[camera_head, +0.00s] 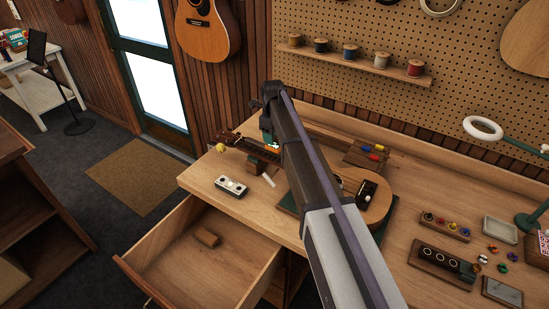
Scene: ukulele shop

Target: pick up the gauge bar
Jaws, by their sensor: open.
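A small pale grey bar (231,187) with two dark round spots lies on the workbench left of the ukulele, near the front edge above the open drawer; it looks like the gauge bar, though I cannot be sure. A thin white stick (268,180) lies to its right. My arm reaches across the middle from the lower right. My gripper (268,132) is at its far end, over the bench behind the grey bar and apart from it. It is open; its fingers are small and partly hidden, and I see nothing held.
A ukulele (375,203) lies on the bench, partly behind my arm. A dark holed block (441,262), trays, small knobs and a green lamp crowd the right. A spool shelf (352,58) hangs behind.

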_ _ _ _ _ _ _

Write out again every line above exactly as given; the pictures do not belong in the copy.

[camera_head, +0.00s] 
Scene: ukulele shop

Target: pick up the gauge bar
Jaws, by their sensor: open.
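A small pale grey bar (231,187) with two dark round spots lies on the workbench left of the ukulele, near the front edge above the open drawer; it looks like the gauge bar, though I cannot be sure. A thin white stick (268,180) lies to its right. My arm reaches across the middle from the lower right. My gripper (268,132) is at its far end, over the bench behind the grey bar and apart from it. It is open; its fingers are small and partly hidden, and I see nothing held.
A ukulele (375,203) lies on the bench, partly behind my arm. A dark holed block (441,262), trays, small knobs and a green lamp crowd the right. A spool shelf (352,58) hangs behind.

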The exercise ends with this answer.